2L’existence d’informations sur les prix, la qualité, l’offre et la demande du marché de manière fiable et accessible à tous les acteurs est jugée utile pour assurer un meilleur environnement du marché et équilibrer les pouvoirs des différents acteurs. Selon Shepherd (1997), une meilleure information est susceptible d’aider les agriculteurs à mieux planifier leur production en fonction de la demande, à organiser leurs récoltes et stockages de façon à les faire coïncider avec les époques les plus favorables à la vente, à choisir les marchés auxquels ils destinent leurs produits et à négocier avec les intermédiaires en meilleure connaissance de cause. Les SIM doivent permettre de réduire l’écart entre le prix payé par le consommateur et le prix payé au producteur, engendrant ainsi un élargissement de la demande et une augmentation de la production (Galtier, 2002). En améliorant l’allocation des ressources par une meilleure connexion entre zones déficitaires et excédentaires, les SIM contribuent à l’intégration et à l’efficacité spatiales des marchés agricoles (Goodwin et al., 1991).

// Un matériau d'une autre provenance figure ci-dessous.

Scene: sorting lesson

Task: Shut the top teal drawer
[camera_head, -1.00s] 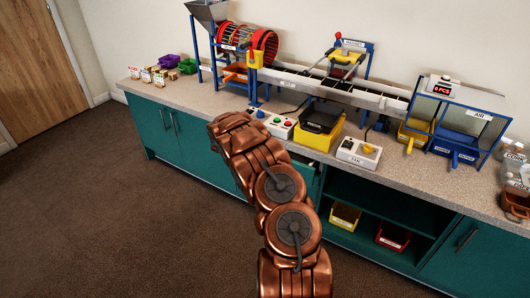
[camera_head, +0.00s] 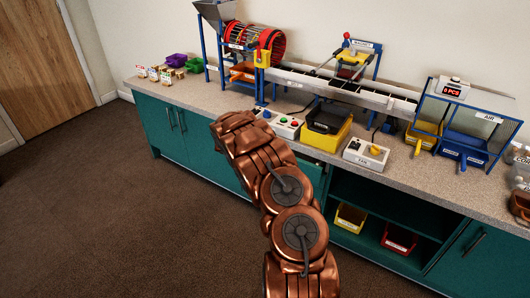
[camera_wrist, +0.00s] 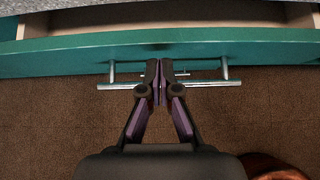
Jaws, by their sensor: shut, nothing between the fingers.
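The top teal drawer (camera_wrist: 60,52) stands part-way open in the wrist view, with its pale inside showing behind the front. Its silver bar handle (camera_wrist: 210,84) runs across below the front. My gripper (camera_wrist: 160,66) is shut and empty, with its fingertips over the middle of the handle, close to the drawer front. I cannot tell whether they touch it. In the head view my arm hides the gripper and most of the drawer.
The teal cabinet (camera_head: 193,147) carries a speckled counter (camera_head: 200,92) with a sorting machine. A yellow bin (camera_head: 351,220) and a red bin (camera_head: 398,239) sit in the open shelf right of my arm. Brown carpet (camera_head: 110,220) in front is clear.

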On peut considérer que les SIM concourent à la transparence des marchés, à leur régulation et à la réduction des couts de transaction (Egg et al., 1996).

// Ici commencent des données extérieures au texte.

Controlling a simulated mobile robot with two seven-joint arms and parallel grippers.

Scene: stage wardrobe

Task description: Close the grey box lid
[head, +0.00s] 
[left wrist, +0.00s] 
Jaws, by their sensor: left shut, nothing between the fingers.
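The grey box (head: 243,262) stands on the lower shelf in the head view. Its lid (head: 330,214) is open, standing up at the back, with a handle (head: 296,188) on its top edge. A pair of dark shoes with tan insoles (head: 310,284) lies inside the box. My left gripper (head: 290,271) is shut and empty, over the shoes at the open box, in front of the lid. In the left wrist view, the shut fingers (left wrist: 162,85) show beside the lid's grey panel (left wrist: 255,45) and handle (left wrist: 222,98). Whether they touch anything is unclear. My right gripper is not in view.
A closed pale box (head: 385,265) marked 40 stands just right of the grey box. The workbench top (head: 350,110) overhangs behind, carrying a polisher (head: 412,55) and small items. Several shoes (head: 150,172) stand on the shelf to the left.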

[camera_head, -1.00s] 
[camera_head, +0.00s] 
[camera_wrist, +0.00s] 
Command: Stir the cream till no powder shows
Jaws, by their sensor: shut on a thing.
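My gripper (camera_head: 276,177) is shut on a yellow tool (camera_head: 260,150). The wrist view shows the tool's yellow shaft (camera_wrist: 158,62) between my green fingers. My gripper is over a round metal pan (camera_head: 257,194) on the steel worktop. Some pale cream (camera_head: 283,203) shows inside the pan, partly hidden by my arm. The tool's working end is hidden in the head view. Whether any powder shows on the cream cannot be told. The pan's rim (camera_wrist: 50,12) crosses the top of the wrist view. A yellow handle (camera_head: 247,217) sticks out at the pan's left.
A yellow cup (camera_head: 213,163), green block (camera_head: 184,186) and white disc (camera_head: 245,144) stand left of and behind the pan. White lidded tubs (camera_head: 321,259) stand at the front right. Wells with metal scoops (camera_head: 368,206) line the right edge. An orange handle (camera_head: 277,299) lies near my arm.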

3La mise en œuvre des SIM est censée améliorer les niveaux d’intégration et d’efficacité des marchés parce que davantage d’opportunités profitables à l’arbitrage spatial sont créées et exploitées, indépendamment de l’existence ou non des flux commerciaux physiques entre des marchés. Les SIM ont été mis en œuvre dans divers pays.

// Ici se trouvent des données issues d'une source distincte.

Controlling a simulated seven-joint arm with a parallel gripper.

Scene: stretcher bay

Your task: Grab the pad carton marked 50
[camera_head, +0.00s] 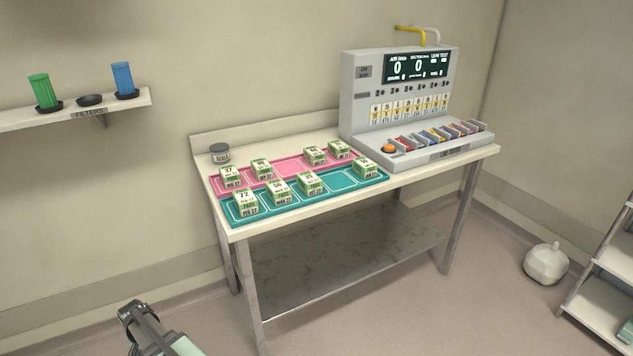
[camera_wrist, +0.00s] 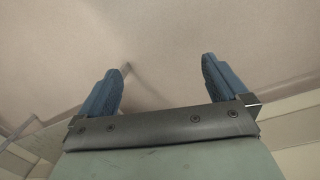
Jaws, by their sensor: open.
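Several small white-and-green pad cartons stand on two trays on the table in the head view. The front teal tray (camera_head: 344,180) holds a front-left carton (camera_head: 245,203) that seems to read 72, a second carton (camera_head: 279,192), a third (camera_head: 309,183) and one at the far right end (camera_head: 366,168). The back pink tray (camera_head: 289,166) holds the others, at its left and right ends. The numbers are too small to tell surely which carton is marked 50. My gripper (camera_wrist: 160,72) is open and empty in the wrist view, its blue fingers apart, with no carton between them.
A grey machine (camera_head: 400,100) with a display and slots stands on the table's right. A dark-lidded jar (camera_head: 220,153) is at the back left. A wall shelf (camera_head: 75,109) holds green and blue cylinders. A white container (camera_head: 545,263) sits on the floor near a rack (camera_head: 604,302).

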4Au Bénin, depuis 1989, la FAO a mis en place un Système Public d’Information sur les Marchés (SPIM), communément appelé Système d’Information et d’Alerte Rapide (SIAR). Ce système a aussi bénéficié de l’appui financier du Service Allemand de Développement (DED) et de divers programmes de promotion des produits agricoles. Le SPIM combine deux fonctions essentielles, à savoir : le suivi de l’évolution de la campagne agricole et le suivi du fonctionnement des marchés (prix des produits et flux). Le maïs, le mil/sorgho, le riz local et importé, la farine de blé, les tubercules d’igname, les cossettes d’igname et de manioc, le gari, l’haricot, l’arachide sont les produits agro-alimentaires concernés par le SPIM. Ce dispositif d’information utilise quatre moyens principaux : la diffusion hebdomadaire par la radio des prix, l’affichage des prix de trois produits locaux sur des tableaux dans les places de marchés, la publication d’un bulletin mensuel de huit pages qui présente, au niveau de chaque département, l’évolution de la campagne agricole et l’analyse des niveaux de prix, et récemment la réception des informations sur les prix sur demande par SMS (Short Message Service en anglais).
5On attendait d’importants effets du fonctionnement des SPIM au Bénin, notamment une amélioration de l’intégration et de l’efficacité des marchés de produits agro-alimentaires, mais peu de travaux ont été conduits pour le confirmer de manière empirique et quantitative. Les études réalisées ont concerné l’analyse du marché de produits agro-alimentaires – communément appelés produits vivriers – dans la perspective du développement agricole au Bénin (Fafchamps et al., 2006).
6L’étude de Adegbidi et al. (2003) est une évaluation globale de toutes les politiques mises en place depuis la libéralisation des marchés agricoles au Bénin. En appliquant la cointégration multiple de Johansen avec des données collectées entre 2001 et 2002, les auteurs ont montré que les marchés sont intégrés à long terme, mais que la vitesse d’ajustement ne s’est pas améliorée au cours de la période post-réforme. Ils ont donc conclu que les politiques de libéralisation n’ont pas affecté de manière significative l’intégration du marché du maïs et ont prôné des mesures pour renforcer la concurrence sur le marché. L’étude de Pede et al. (2008) a seulement cherché à mesurer l’efficacité du marché du maïs dans la partie sud du Bénin, ce qui ne constitue pas une réelle évaluation du SPIM.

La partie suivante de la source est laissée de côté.